Goal – A verbatim copy is needed of the lines from the one containing "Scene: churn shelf" down to the one containing "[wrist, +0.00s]", inclusive. Print it with no pictures.

Rows about robot tasks:
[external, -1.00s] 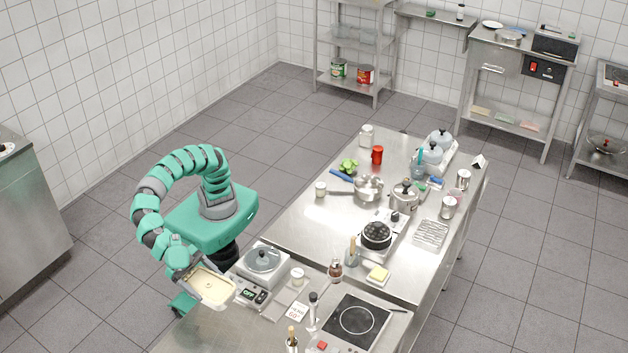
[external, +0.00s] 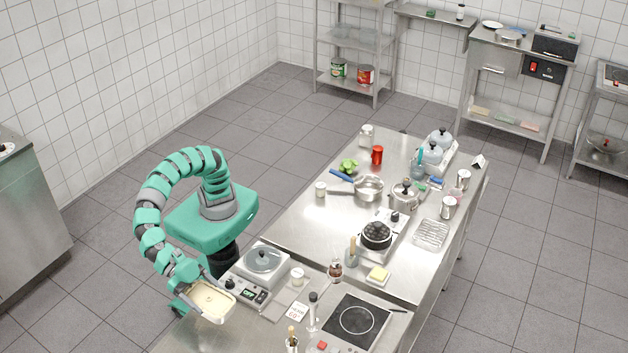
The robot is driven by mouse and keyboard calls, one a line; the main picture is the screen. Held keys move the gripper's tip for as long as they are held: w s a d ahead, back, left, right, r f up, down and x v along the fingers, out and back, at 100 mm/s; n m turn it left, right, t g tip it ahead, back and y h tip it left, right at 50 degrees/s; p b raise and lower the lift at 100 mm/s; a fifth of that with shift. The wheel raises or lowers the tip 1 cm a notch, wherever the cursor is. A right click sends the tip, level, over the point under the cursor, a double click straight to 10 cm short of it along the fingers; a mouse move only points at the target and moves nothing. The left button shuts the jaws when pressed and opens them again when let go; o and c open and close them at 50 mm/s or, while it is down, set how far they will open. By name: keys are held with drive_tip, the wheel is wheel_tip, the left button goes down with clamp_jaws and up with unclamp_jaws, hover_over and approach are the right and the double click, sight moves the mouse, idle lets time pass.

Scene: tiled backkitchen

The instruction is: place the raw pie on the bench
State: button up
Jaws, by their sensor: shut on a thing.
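The raw pie (external: 211,302) is a pale, cream-coloured filling in a rectangular light dish, at the lower left of the external view. My gripper (external: 193,290) is shut on the dish's left edge. The dish is over or at the left edge of the steel bench (external: 190,335); I cannot tell whether its underside touches the bench top. The fingertips are small and partly hidden by the wrist.
A bottle (external: 292,340), a small sign (external: 297,312) and a black hob (external: 356,320) are further right. Bare bench top lies in front of the pie.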

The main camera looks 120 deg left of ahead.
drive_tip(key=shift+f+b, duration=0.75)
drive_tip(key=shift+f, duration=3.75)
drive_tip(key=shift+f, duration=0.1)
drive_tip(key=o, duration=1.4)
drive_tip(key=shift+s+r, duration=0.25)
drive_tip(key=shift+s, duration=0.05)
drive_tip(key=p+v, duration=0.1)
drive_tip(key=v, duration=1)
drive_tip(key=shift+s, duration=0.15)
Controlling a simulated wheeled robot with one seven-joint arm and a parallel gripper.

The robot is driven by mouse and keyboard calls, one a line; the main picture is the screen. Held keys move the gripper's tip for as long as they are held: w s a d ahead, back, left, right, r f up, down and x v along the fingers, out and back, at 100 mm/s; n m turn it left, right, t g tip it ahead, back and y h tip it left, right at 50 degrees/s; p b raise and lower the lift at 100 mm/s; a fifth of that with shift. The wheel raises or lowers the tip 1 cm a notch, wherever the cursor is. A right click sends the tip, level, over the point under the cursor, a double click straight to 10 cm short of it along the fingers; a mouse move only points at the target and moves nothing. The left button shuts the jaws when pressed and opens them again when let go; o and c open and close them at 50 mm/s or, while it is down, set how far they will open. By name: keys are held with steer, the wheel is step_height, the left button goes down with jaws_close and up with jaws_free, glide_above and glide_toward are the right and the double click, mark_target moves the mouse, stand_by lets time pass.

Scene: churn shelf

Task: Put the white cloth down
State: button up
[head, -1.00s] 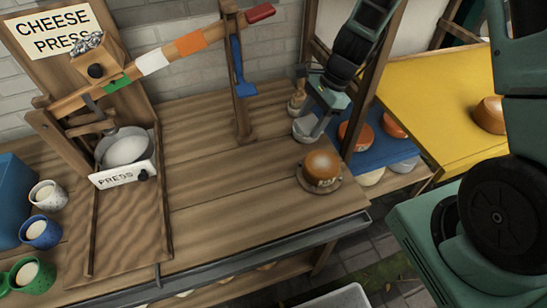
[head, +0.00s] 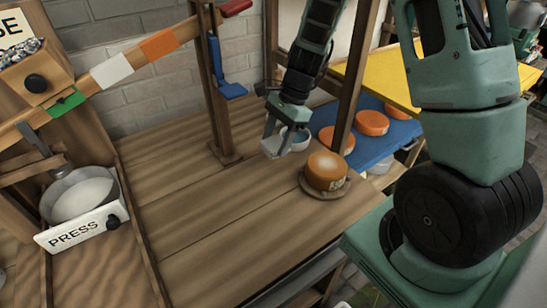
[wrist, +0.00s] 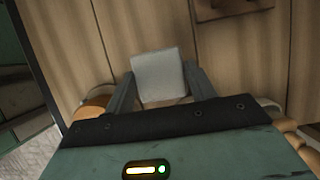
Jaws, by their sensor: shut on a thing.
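My gripper (head: 279,137) is shut on the white cloth (head: 272,148), a small pale square held between its fingertips. In the wrist view the cloth (wrist: 158,74) juts out flat past the two grey fingers, with wood planks behind it. The head view shows the cloth over the wooden counter (head: 225,195), to the left of a cheese. I cannot tell whether the cloth touches the counter.
An orange-brown cheese (head: 327,170) sits on a round board near the counter's right end. A pale bowl (head: 299,138) stands just behind the gripper. A wooden post (head: 217,100) rises to the left. The press pot (head: 84,197) stands far left. The middle counter is clear.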

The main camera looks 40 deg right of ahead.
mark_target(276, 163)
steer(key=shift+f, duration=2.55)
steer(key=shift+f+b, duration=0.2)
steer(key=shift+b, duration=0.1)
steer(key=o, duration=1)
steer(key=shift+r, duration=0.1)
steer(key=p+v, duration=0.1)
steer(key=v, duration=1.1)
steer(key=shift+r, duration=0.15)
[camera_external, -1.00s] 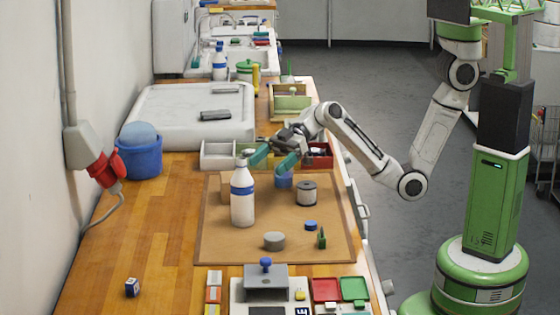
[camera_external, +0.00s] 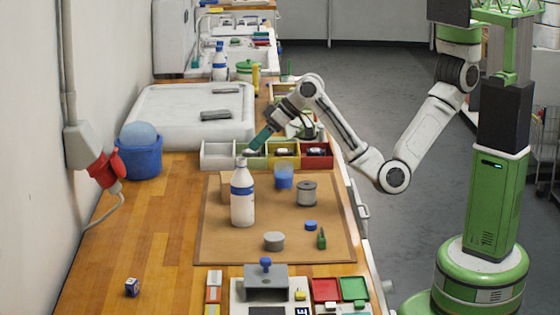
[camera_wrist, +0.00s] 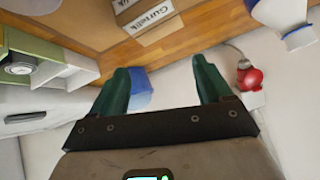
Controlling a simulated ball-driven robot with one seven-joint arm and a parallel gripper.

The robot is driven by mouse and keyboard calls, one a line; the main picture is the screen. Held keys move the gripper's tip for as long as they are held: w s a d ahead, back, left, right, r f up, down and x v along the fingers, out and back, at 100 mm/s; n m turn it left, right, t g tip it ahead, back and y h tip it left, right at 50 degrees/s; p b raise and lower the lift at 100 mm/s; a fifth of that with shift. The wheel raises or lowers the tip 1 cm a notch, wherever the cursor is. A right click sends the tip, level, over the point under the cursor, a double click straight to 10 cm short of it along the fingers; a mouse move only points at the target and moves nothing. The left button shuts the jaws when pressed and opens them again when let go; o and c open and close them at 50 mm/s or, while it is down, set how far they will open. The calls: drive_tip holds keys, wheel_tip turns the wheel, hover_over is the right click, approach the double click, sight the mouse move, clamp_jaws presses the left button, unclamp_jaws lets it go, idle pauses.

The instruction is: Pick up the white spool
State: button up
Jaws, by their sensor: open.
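A pale spool with a darker grey winding (camera_external: 306,194) stands upright on the brown mat (camera_external: 225,252) in the external view, right of the white bottle. It is the only spool I can make out, and I cannot pick it out in the wrist view. My gripper (camera_external: 257,144) is open and empty, above the row of small bins and behind the bottle, well apart from the spool. In the external view its green fingers overlap. In the wrist view my gripper (camera_wrist: 162,72) shows two spread green fingers with nothing between them.
A white bottle with blue bands (camera_external: 242,200) stands between the mat's left and middle. A blue translucent cup (camera_external: 284,178), a grey disc (camera_external: 274,241), a blue cap (camera_external: 310,225) and a green item (camera_external: 321,239) surround the spool. A blue bucket (camera_external: 140,160) stands left.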

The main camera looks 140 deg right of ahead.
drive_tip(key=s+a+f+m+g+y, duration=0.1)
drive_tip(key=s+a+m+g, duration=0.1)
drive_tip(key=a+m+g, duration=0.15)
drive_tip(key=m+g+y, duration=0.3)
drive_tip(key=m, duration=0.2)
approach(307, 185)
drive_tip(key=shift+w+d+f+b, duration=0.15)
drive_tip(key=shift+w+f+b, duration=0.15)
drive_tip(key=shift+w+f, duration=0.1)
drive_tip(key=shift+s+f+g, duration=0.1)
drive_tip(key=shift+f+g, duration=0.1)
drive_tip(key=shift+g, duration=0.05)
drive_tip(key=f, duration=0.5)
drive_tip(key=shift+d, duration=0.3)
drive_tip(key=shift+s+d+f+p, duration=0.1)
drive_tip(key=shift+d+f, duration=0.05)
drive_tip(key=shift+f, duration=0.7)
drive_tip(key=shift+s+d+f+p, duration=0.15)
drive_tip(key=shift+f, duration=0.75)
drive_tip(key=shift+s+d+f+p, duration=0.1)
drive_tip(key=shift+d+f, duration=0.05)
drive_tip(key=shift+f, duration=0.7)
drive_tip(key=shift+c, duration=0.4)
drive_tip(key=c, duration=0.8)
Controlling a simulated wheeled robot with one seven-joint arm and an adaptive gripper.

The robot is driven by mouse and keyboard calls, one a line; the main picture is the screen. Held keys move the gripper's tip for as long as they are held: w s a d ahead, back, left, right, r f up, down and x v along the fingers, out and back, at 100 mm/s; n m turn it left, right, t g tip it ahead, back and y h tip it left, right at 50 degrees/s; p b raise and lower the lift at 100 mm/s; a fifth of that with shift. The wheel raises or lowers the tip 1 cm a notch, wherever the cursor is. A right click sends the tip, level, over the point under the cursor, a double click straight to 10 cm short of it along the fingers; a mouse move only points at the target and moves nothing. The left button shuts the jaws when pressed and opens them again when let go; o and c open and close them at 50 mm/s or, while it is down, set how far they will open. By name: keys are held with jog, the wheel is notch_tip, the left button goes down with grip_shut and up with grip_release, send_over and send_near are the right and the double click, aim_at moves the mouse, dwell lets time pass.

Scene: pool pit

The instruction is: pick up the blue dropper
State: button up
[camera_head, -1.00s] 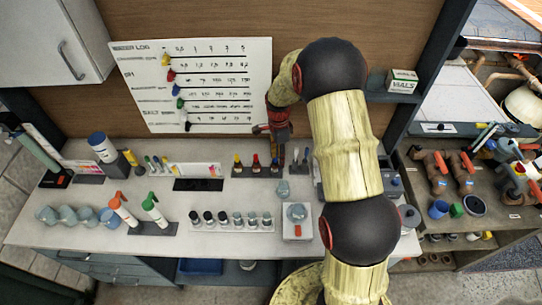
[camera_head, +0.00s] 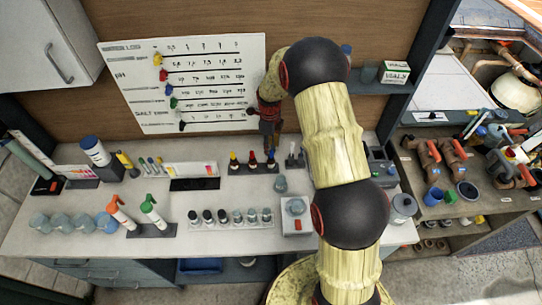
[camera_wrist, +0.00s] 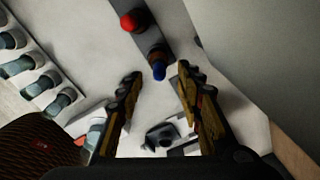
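The blue dropper (camera_head: 271,157) stands at the right end of a dark rack (camera_head: 252,169) on the white counter. In the wrist view its blue top (camera_wrist: 158,70) lies between my fingertips, slightly nearer the right one. The red dropper (camera_head: 252,158) is beside it and also shows in the wrist view (camera_wrist: 130,20). The yellow dropper (camera_head: 233,158) is at the left end. My gripper (camera_wrist: 158,77) is open and empty. In the head view my gripper (camera_head: 268,142) appears just above and behind the blue dropper; I cannot tell the exact gap.
A stand of several vials (camera_head: 230,217) sits in front of the rack. A rack of grey tips (camera_head: 295,158) is to the right. A small device with a round top (camera_head: 297,213) stands farther forward. The test log board (camera_head: 185,85) leans behind.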

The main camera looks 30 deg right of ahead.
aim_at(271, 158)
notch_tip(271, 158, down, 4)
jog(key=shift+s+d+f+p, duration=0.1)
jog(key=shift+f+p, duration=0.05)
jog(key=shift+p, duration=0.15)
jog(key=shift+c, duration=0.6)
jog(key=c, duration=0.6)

Output for this task –
Scene: churn shelf

Task: Put the white cloth down
State: button up
[head, -1.00s] 
[head, +0.00s] 
[wrist, +0.00s] 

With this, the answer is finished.